O Presidente francês Emmanuel Macron, que está sob intensa pressão do setor agrícola do seu país, revelou-se um importante opositor à assinatura na sua forma atual. 'Seria prematuro assinar o acordo nos próximos dias,' disse a primeira-ministra italiana Giorgia Meloni ao parlamento, explicando que a Itália precisava de mais tempo para obter garantias adequadas para os seus agricultores.
Os protestos refletem medos profundamente enraizados entre os agricultores europeus de que importações agrícolas mais baratas da América do Sul possam prejudicar os seus meios de subsistência. De acordo com o Conselho Europeu, os negociadores tinham chegado a um acordo sobre medidas de salvaguarda apenas dias antes da assinatura planeada, mas estas revelaram-se insuficientes para acalmar as preocupações do setor agrícola.
O que está em jogo
O acordo UE-Mercosul, proposto pela primeira vez em 1999 e acordado em princípio em 2019, eliminaria gradualmente as tarifas sobre a maioria dos bens comercializados entre os dois blocos. A União Europeia obteria melhor acesso para os seus veículos, máquinas, vinhos e licores nos mercados latino-americanos, enquanto os países do Mercosul (Brasil, Argentina, Uruguai e Paraguai) veriam barreiras reduzidas para as suas exportações agrícolas, como carne bovina, açúcar, soja e mel.
De acordo com a página da Wikipédia sobre o acordo, a população combinada dos dois blocos representa cerca de 25% do PIB mundial.
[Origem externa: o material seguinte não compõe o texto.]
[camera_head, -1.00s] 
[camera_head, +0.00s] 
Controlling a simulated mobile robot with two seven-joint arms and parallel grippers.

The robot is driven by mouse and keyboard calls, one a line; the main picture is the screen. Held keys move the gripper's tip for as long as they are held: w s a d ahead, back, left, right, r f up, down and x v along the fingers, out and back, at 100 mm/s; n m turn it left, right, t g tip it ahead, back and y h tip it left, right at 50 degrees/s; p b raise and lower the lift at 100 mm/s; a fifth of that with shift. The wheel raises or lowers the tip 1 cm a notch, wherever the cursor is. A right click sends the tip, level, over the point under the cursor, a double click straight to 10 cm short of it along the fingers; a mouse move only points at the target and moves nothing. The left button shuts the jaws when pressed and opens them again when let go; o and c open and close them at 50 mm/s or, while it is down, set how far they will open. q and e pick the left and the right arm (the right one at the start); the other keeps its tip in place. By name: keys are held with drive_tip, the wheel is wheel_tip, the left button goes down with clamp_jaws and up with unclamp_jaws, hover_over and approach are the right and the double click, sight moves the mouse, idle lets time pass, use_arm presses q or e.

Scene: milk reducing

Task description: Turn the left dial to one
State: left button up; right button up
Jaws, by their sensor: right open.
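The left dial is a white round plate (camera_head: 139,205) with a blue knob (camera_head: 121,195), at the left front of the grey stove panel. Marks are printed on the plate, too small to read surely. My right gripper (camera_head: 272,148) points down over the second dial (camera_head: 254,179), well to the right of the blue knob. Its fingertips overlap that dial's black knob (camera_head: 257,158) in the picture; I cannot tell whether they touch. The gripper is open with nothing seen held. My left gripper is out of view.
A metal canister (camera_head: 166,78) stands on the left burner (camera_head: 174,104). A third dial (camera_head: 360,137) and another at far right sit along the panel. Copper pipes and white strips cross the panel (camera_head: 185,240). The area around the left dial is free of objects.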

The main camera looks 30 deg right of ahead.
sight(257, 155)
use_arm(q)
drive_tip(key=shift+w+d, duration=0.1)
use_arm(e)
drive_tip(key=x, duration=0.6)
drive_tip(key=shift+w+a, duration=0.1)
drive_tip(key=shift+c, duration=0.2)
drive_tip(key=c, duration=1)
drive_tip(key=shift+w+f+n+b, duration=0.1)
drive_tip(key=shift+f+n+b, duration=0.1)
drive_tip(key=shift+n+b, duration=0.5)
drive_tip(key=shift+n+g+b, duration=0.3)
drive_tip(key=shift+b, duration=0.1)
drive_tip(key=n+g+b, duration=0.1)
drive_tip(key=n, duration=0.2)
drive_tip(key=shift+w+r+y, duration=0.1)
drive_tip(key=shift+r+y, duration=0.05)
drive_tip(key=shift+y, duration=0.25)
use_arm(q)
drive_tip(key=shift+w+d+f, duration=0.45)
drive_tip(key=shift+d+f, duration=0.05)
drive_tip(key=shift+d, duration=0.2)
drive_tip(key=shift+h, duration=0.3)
A UE já é o segundo maior parceiro comercial do Mercosul em bens, com exportações no valor de 57 mil milhões de euros em 2024.
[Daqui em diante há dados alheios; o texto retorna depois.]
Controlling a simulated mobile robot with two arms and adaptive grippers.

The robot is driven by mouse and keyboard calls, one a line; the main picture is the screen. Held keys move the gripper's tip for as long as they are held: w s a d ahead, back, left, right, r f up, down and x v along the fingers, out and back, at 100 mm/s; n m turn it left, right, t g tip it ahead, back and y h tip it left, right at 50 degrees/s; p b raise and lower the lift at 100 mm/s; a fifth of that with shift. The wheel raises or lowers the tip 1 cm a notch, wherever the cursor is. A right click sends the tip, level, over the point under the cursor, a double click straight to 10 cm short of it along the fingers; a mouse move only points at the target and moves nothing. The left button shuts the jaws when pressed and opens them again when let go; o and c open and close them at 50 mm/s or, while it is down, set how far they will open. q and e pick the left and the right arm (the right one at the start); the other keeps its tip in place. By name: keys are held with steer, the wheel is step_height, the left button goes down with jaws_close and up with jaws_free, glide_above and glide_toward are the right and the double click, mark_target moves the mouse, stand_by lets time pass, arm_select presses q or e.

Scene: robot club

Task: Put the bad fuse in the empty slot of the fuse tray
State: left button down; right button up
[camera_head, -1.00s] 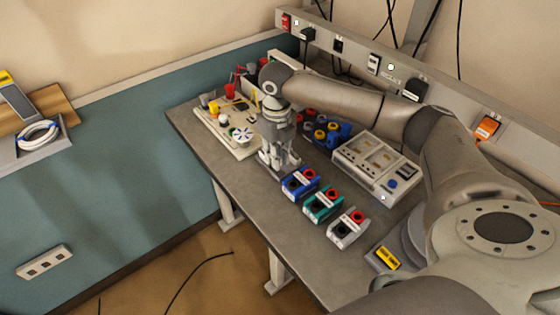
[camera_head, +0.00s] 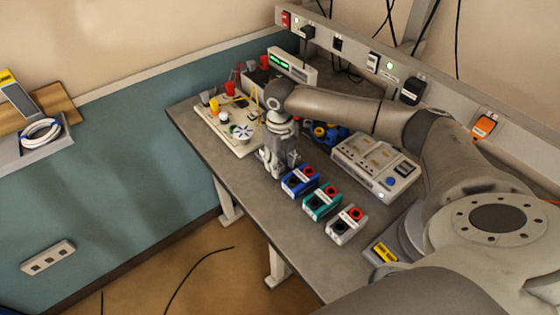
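My right arm reaches from the right across the bench, and its gripper (camera_head: 270,170) points down close to the bench top, between the white board and the blue box. Its fingers are small and partly merged with the wrist, so I cannot tell whether they are open or hold anything. I cannot make out the bad fuse. No fuse tray with an empty slot can be told for sure; the light grey panel unit (camera_head: 372,160) has several small inset areas on top. My left gripper is out of view.
Blue (camera_head: 299,181), teal (camera_head: 321,203) and grey (camera_head: 346,226) boxes stand in a row along the bench front. A white board (camera_head: 226,128) with parts lies at the far left. Blue and yellow parts (camera_head: 327,134) sit behind my wrist. Bare bench top (camera_head: 205,145) shows at the left front edge.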

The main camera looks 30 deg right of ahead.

O Chanceler alemão Friedrich Merz destacou a importância estratégica do acordo: 'Se a União Europeia quiser permanecer credível na política comercial global, decisões devem ser tomadas agora, e a decisão só pode ser que a Europa o aprove.' A Alemanha, juntamente com Espanha, Dinamarca, Suécia e Finlândia, apoia fortemente o pacto como uma forma de impulsionar as exportações e reduzir a dependência dos mercados chinês e americano.
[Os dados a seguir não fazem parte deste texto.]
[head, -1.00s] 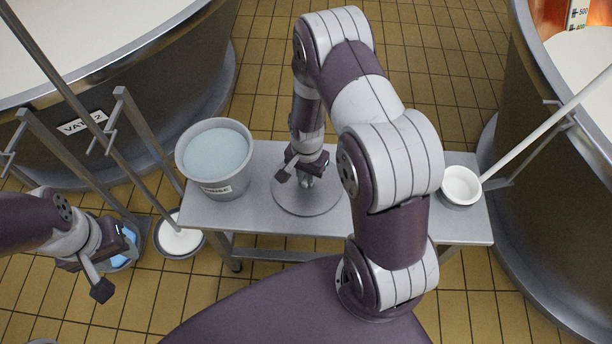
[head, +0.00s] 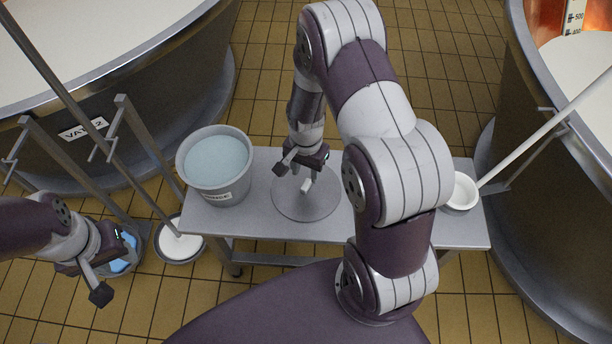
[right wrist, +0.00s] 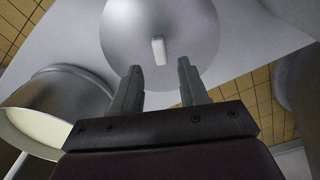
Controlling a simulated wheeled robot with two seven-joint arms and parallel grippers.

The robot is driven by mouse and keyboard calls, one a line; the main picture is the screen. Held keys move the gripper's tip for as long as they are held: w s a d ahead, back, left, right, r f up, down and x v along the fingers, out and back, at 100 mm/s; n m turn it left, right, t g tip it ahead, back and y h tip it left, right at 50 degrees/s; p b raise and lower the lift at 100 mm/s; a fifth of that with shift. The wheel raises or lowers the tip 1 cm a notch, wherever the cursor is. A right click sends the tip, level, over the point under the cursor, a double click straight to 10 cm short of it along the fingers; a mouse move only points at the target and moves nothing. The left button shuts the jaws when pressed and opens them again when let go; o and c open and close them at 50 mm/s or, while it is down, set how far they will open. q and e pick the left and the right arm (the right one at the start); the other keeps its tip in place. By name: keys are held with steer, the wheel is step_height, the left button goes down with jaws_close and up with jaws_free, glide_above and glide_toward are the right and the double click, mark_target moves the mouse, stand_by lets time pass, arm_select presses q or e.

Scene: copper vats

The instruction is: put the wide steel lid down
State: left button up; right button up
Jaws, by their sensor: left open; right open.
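The wide steel lid (head: 290,203) is a round grey disc with a small pale upright handle (head: 306,185). It lies flat on the steel bench, right of the rinse bucket. In the right wrist view the lid (right wrist: 190,25) and its handle (right wrist: 158,50) are ahead of the fingertips. My right gripper (head: 308,172) is open and empty just above the handle; its two fingers (right wrist: 158,80) are apart with nothing between them. My left gripper (head: 105,275) is at the lower left, away from the bench, and is open; its fingers are partly hidden.
A bucket of bluish liquid (head: 238,190) stands on the bench (head: 400,228) at the left. A small white-filled bowl (head: 461,205) is at its right end. Large vats (head: 75,150) stand on both sides. A ladle with a long handle (head: 150,205) hangs low left of the bench.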

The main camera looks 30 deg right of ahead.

Cláusulas de salvaguarda e considerações ambientais
Os principais obstáculos giram em torno da proteção agrícola e das normas ambientais. O Parlamento Europeu e o Conselho chegaram a um acordo provisório em 17 de dezembro de 2025 sobre regras para proteger o setor agrícola da UE. Estas incluem mecanismos para suspender os benefícios tarifários para produtos sensíveis como aves, carne bovina, ovos, citrinos e açúcar se as importações aumentarem inesperadamente.
Como relatado pela Reuters, grupos ambientalistas e alguns Estados-Membros querem compromissos mais fortes sobre desflorestação e normas de pesticidas. A Associação Nacional de Produtores de Grãos da Bulgária destacou o dilema: 'A aplicação de padrões duplos a importações mais baratas, que cumprem requisitos ambientais e éticos mais baixos, prejudica os esforços dos agricultores da UE para cumprir padrões mais elevados.'
O primeiro-ministro polaco Donald Tusk confirmou a resistência contínua do seu país, enquanto o espanhol Pedro Sánchez expressou a sua frustração com o adiamento e argumentou que o acordo aumentaria o peso geopolítico da UE. O Presidente brasileiro Luiz Inácio Lula da Silva, que anteriormente tinha avisado que o Brasil não assinaria mais tarde se o acordo falhasse agora, mostrou flexibilidade após conversas com Meloni e concordou com um curto adiamento.
O que acontece agora
O acordo enfrenta agora um teste crucial em janeiro de 2026. Requer a aprovação de pelo menos 15 dos 27 Estados-Membros da UE que representem 65% da população da UE. França, Itália, Polónia, Irlanda, Áustria e Hungria formam atualmente uma minoria bloqueadora.
O eurodeputado Gabriel Mato, relator do dossiê no Parlamento Europeu, expressou otimismo sobre as salvaguardas: 'Hoje enviamos um sinal claro: podemos avançar com o acordo Mercosul sem deixar os nossos agricultores desprotegidos.'
Enquanto os agricultores europeus continuam a protestar e as divisões políticas persistem, o destino deste acordo comercial histórico está em jogo. As próximas semanas mostrarão se 25 anos de negociações finalmente dão frutos ou se as diferenças fundamentais entre a proteção agrícola europeia e as ambições comerciais globais se revelam irreconciliáveis.